もものうえのたねまろ(4歳~)

絵本

作:降矢なな 出版:福音館書店

桃畑で見つけた大きな桃。

その桃は、桃の種で出来た人たねまろのお屋敷だったのです。

桃の中では、楽しく美味しい桃尽くしのひと時が待っていました。

あらすじ

夏になり、桃が色づき始めました。

ももこは毎日家の裏の桃畑に、桃の様子を見に行っていました。

ある朝、桃畑に行くと、桃たちが甘酸っぱい匂いを漂わせています。

ももこはその匂いを思いっきり吸い込みました。

すると、畑の向こうが桃色に輝き始めたのです。

ももこが輝いている方へ行ってみると、とてつもなく大きな桃がありました。

大きな桃を見ていると、小さな戸があることに気付きました。

戸の前にはぽっくりが置いてあります。

そして、ぽっくりをはいて中へ入るようにと手紙もあります。

ももこがぽっくりをはいてみると、ぽっくりがひとりでに動き出し、桃の中へ入り上の方へももこを運んでいきました。

ぽっくりは銀色の御簾の前で止まりました。

中から「さあ、入れ」と声がします。

ももこが入ってみると、そこにはお付きの桃に囲まれて、桃の種の顔をしたおじいさんが座っていました。
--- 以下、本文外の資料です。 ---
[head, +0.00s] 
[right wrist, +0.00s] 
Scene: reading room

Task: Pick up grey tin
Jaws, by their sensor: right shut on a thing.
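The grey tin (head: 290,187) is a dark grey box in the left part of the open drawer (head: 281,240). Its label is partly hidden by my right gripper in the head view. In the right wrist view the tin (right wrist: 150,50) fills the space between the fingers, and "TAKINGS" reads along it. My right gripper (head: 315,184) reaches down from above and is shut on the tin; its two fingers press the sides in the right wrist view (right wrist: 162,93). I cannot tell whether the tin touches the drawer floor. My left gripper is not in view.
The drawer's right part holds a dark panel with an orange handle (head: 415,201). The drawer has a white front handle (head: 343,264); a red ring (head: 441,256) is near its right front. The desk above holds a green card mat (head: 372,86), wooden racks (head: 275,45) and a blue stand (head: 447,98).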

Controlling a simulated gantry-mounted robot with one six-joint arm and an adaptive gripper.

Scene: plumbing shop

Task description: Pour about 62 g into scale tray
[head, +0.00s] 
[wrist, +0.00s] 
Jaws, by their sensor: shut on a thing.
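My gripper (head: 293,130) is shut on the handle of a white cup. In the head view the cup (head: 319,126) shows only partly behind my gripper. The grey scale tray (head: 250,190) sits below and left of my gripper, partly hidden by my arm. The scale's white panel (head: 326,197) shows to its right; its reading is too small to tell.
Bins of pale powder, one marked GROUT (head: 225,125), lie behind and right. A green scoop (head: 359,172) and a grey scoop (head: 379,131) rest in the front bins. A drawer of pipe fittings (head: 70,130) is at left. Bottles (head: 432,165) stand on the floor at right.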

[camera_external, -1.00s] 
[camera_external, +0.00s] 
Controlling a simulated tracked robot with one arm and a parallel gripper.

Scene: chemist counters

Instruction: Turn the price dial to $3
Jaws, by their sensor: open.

おじいさんは「もものうえのたねまろ」だと名乗りました。

ももこもかしこまって、丁寧にお辞儀とお礼を返します。

たねまろは満足そうにしていて、ももこは大人になった気分でした。

まずはたねまろがお抹茶を入れてくれました。

これはももこには苦過ぎました。

次に、桃尽くしのごちそうが出てきました。

これにはももこも大喜びでしたが、上品に食べました。

その後も、早口言葉をしたり、踊ったりと楽しく時間は過ぎていきました。

そして、ももこが帰る時間になり、お暇することをたねまろに伝えると・・・。

『もものうえのたねまろ』の素敵なところ

  • 桃の中に入るというまさかの展開
  • 大人のお客様のように扱われる嬉しさ
  • 読むと桃にかぶりつきたくなる

大きな桃が出てくるお話は数あれど、桃の中に入り、そこがお屋敷になっているお話は中々聞きません。

しかも、桃のイメージにぴったりの、日本や中国風のお屋敷です。

その中はまさに桃源郷。

美しく、楽しく、桃尽くし。

挨拶のお抹茶には桃の砂糖漬けがついていて、出てくる料理も桃ばかり。

中には桃のシチューなど、味の想像がつかないものもあったりします。

桃の早口言葉で遊んだり、お付きの人は顔が桃だったりと、全て桃と繋がっています。

そんな桃のお屋敷にお呼ばれしたももこ。

そこでは大人のような扱いを受けます。

対等の相手として扱われ、自然とももこも大人のような立ち振る舞いに。

「このたびはお招きくださいまして、どうもありがとうございます」

「けっこうなお味ですこと」

と、言葉遣いも大人のように上品になってしまいます。

この、大人の偉い人に対等に扱われるというのは、子どもにとって物凄く誇らしい体験です。

ももこの表情もとても誇らしげ。

それをももこと一緒に味わえるのも、この絵本の素敵なところです。

そして、もう一つ素敵なところが、読むと物凄く桃を食べたくなること。

それくらい、桃の魅力をふんだんに伝えて来るのです。

桃畑に実る桃。

甘酸っぱい香り。

美味しそうな桃料理たち。

つやつやとしたとても大きな桃。

でも、なによりも桃にかぶりつきたくなるのは、最後のページです。

このページを見たら、自然と涎が出てしまうことでしょう。

桃の瑞々しさや、滴る果汁が自然と頭に浮かんでくるのです。

桃の中での、楽しく、美味しく、不思議な体験。

それを見ることで、「自分も入ってみたい」と思うのと同時に、もの凄く桃が食べたくなる絵本です。